Ich hatte schon seit Jahren keinen Trathahn mehr gegessen und er schmeckte auch
ganz ausgezeichnet bis zu dem Zeitpunkt, da Wolfgang sein Weinglas umfuchtelte
und der Inhalt sich genau die einzige Soßenschüssel ergoß.
Wenigstens konnte ich mich darüber freuen, daß es diesmal nicht ich
gewesen war. Es war eine dreiviertelstündige Fahrt bis Huntington Beach.
Nun konnte man ja wieder fahren ohne rücksicht auf die Gelenkwelle, also
fuhr ich natürlich Vollast. Allerdings fing das ganze Auto schon bei 110
km/h dermaßen häßlich zu vibrieren an, daß ich doch lieber
mit 80 weiterfuhr.

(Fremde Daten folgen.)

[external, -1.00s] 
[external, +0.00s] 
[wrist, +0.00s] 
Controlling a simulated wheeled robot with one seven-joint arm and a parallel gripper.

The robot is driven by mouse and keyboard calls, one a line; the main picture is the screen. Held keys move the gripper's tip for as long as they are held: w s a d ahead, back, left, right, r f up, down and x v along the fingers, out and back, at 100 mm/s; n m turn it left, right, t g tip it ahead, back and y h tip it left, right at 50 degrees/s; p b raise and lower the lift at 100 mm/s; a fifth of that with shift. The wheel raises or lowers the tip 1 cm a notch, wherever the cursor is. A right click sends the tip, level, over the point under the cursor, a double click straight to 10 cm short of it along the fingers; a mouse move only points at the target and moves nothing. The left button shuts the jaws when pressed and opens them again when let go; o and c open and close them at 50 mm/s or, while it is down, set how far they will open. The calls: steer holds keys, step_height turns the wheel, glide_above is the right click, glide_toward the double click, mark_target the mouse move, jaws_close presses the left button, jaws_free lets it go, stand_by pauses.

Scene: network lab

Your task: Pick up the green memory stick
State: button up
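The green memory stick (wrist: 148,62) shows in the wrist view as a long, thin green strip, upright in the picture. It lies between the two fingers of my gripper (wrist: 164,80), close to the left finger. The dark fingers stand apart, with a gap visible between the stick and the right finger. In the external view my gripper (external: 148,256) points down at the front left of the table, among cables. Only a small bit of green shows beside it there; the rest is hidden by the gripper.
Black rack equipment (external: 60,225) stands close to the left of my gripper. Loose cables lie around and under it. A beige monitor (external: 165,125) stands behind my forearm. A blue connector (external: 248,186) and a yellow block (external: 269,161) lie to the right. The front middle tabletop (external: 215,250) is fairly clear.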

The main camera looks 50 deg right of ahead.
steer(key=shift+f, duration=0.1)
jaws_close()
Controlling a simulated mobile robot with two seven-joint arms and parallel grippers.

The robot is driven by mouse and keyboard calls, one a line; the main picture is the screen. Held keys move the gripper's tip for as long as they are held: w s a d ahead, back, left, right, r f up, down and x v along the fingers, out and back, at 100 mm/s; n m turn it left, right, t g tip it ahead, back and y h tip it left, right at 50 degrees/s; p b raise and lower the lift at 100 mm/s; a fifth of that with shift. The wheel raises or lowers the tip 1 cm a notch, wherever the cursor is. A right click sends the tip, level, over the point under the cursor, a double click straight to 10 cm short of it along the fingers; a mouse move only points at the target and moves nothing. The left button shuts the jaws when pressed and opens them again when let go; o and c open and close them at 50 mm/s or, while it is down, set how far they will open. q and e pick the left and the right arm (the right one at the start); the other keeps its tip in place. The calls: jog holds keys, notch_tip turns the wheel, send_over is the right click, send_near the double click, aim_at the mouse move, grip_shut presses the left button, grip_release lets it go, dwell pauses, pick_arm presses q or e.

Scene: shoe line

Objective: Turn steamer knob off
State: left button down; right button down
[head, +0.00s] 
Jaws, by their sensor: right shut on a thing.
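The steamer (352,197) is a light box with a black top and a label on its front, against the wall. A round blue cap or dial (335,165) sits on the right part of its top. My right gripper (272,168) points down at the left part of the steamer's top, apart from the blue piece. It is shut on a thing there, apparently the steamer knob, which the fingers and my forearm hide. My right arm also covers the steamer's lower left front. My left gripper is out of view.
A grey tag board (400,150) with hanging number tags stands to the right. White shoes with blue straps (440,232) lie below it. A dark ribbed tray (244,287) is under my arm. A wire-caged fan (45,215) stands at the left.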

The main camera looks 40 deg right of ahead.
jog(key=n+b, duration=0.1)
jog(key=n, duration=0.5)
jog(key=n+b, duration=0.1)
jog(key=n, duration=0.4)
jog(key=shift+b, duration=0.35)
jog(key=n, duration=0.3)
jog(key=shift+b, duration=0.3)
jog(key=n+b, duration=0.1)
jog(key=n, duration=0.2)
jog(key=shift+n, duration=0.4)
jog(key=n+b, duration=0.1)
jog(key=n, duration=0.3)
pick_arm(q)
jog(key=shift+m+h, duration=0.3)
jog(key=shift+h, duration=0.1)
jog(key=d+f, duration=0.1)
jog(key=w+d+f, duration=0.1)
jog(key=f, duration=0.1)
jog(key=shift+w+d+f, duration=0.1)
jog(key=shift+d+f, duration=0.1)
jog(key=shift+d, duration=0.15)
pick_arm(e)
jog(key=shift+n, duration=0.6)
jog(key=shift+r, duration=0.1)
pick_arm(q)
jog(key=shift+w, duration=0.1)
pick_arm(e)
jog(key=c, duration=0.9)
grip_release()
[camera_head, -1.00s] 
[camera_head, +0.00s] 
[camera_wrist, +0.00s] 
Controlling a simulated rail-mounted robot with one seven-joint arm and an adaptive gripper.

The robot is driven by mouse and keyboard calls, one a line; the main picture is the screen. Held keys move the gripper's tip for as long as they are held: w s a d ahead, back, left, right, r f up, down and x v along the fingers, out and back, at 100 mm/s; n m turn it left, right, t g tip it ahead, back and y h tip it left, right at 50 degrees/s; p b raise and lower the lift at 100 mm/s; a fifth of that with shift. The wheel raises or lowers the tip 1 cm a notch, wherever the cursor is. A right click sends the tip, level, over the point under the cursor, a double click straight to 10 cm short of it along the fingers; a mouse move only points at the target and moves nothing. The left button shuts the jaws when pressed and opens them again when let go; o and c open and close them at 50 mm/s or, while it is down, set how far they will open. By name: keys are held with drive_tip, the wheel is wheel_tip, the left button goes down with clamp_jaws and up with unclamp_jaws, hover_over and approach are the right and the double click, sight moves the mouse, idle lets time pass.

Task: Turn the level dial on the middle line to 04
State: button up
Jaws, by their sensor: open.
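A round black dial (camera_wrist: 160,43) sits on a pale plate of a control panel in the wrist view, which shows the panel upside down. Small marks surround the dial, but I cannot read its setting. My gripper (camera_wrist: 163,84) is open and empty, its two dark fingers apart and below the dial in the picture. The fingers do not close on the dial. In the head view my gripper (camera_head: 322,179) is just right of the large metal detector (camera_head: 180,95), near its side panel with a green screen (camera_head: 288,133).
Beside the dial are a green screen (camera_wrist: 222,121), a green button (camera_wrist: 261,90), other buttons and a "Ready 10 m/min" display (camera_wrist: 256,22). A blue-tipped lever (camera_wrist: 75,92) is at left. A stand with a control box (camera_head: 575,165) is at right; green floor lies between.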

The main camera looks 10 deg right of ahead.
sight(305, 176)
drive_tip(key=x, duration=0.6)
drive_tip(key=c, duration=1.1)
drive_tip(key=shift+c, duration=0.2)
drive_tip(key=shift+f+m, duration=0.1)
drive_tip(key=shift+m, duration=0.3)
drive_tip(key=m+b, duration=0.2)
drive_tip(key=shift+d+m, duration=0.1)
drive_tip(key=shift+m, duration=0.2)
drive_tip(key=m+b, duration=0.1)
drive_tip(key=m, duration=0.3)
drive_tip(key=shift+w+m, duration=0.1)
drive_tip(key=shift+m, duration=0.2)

Nun war es ander Zeit für einen neuen Satz Reifen, statt
dauernd nur einen gebrauchten nachzukaufen, wenn einer den Geist endgültig
aufgab. Aber auch nachdem alle heimfuhren, einschließlich mir, war mir
noch nicht danach, heimzufahren. Ich blieb einfach auf dem 101er und fuhr.
Wir fahren und fahren und singen
Im Herzen die bitterste Noth
Die Sehnsucht will uns bezwingen
Doch wir fahren die Sehnsucht tot
Als ich daheim ankam fehlte Hans. Ich dachte, er wäre schon schlafen gegangen,
aber als ich gerade den Rechner hochfahre, kommt er zur Haustür hinein
und flucht wie ein Landsknecht. "Kruzefix, das schlimmste, was mir passieren
hätt' können, ist mir jetzt passiert." Auto... "Ja... jetzt
is mer's Auto verreckt. God damned!" Au, wie ich das nur nachempfinden
kann. Aber es war der Motor...
Und in meiner stillen, vornehmen Art schaffte ich es zu guter letzt, es mir
mit so ziemlich allen Bedienungen im Mad Lion zu verscherzen. Das kommt davon,
wenn man nett sein will. Man hört damit auf "Schlampe" zu sagen,
wenn man Frau meint, also sagt man nicht "He, Bitch! Beer!", wie es
sich gehört, sondern betont höflich: "My young fair lady, would
you be so sweet, as to give me a glass of Franziskaner?" Aber keine Frau
will, daß man nett zu ihr ist, ich weiß gar nicht, warum ich mir
das habe einreden lassen, das hat jedenfalls früher besser geklappt. Die
Behandlung des Weibes nach alter Landsknechtweise, seit Jahrhunderten bewährt,
muß ich wieder erlernen, so geht das nicht weiter.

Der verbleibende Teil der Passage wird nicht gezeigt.